No, the battery will not be damaged by the low voltages. It will only charge when the voltage is above the batteries; the higher, the more current. Any voltage below that will cause a negative differential, which would normally cause a negative current except the diode is preventing that. The circuit is pretty much in a "stalled" state at that point and does nothing.
Well, without a DC/DC converter, what you'd get is below a certain speed=no load, then at a certain speed, with a strong low-resistance generator, you'd hit a "brick wall" where more work gets more resistance but no more speed.
Which isn't necessarily a bad thing because humans need to pedal at about 90 rpm for trained cyclists, and 60-70 rpm for non-bikers to get optimum leg output. Faster wastes leg energy and less means that the leg will have to pump against too stiff of a resistance load to generate the same power (half the rpm requires twice the torque to generate the same power). Maybe at cool-down, a person should have a reduced load at lower speeds, but at "power", it needs to be ~90 rpm.

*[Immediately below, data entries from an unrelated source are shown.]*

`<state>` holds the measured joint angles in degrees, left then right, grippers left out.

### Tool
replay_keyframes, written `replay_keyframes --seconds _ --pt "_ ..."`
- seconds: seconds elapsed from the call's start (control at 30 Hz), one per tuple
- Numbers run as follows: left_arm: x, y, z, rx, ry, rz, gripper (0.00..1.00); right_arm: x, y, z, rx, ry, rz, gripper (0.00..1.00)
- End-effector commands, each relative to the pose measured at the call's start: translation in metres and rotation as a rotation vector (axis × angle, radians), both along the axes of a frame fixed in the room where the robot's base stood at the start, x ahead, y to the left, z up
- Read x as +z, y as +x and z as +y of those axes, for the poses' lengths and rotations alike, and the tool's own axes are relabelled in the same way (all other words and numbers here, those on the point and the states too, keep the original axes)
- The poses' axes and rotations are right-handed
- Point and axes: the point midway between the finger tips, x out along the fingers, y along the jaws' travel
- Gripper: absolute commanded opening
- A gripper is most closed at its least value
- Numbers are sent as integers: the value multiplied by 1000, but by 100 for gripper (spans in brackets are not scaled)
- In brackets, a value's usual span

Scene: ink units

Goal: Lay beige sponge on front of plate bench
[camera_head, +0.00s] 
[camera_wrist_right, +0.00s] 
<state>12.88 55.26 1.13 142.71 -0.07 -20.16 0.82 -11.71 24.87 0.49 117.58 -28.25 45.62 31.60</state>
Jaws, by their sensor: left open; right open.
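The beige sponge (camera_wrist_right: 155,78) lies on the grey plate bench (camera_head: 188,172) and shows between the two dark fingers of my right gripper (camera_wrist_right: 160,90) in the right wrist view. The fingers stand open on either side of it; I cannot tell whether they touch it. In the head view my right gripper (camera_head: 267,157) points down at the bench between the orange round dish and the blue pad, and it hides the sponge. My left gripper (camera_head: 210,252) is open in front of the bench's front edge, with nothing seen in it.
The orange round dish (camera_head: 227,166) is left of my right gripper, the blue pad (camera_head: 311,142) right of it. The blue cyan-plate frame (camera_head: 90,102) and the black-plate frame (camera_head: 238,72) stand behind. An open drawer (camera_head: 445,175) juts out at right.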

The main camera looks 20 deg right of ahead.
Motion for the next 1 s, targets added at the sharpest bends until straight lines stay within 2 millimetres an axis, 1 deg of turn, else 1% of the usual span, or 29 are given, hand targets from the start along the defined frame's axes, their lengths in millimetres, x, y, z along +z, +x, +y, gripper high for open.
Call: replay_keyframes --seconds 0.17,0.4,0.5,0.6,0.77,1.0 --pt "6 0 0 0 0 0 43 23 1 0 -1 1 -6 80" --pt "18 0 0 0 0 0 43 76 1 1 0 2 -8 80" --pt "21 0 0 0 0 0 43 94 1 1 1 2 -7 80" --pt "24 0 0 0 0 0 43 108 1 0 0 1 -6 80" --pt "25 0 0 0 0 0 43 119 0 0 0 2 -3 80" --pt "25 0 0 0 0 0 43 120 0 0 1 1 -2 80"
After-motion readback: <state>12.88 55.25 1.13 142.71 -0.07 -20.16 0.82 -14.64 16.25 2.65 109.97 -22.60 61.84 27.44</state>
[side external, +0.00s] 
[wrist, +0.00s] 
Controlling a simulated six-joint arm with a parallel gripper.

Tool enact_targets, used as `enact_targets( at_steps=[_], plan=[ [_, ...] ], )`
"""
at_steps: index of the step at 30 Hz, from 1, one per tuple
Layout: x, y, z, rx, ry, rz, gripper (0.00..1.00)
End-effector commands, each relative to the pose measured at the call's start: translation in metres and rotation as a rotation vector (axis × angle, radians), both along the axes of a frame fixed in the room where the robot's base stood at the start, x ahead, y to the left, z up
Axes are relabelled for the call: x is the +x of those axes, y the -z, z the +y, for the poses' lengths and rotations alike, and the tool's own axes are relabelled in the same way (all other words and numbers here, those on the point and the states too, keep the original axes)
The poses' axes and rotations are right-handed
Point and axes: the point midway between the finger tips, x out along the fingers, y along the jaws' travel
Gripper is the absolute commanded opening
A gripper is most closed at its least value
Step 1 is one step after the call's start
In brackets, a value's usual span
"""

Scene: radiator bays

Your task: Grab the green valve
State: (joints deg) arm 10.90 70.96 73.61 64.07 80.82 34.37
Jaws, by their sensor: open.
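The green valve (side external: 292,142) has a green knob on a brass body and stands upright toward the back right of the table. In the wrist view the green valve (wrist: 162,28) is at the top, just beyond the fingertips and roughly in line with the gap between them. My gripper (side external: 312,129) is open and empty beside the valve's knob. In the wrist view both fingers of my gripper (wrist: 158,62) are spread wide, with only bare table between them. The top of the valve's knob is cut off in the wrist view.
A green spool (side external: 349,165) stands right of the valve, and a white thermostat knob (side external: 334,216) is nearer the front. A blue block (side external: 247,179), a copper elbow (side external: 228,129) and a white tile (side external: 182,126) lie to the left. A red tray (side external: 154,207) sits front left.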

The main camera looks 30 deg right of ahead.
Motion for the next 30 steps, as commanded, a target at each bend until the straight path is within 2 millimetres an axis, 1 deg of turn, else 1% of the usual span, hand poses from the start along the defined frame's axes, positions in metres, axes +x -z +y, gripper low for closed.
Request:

A DC/DC can change the generator output to whatever the batt needs. Also, how does a car alternator work? It's always ~13.6v over a huge rpm range! Well, that doesn't have a fixed permanent magnet making the field. It has a separately excited field coil- an electromagnet. The voltage produced is proportional to the magnetic field strength, so it can adjust voltage through that field winding. It takes a number of amps IIRC to run the field winding, but the driver's not a linear reg, it's a DC/DC chopper. The field winding spends much of its time with its terminals shorted together which, in an inductor, causes the current to circulate and only decays as per the I^2*R losses in the winding. As such it doesn't actually require that much power to run.
In fact a car alternator, with a regulator, might be a good starting point for you, although that falls short of the "90 rpm regulation" requirement.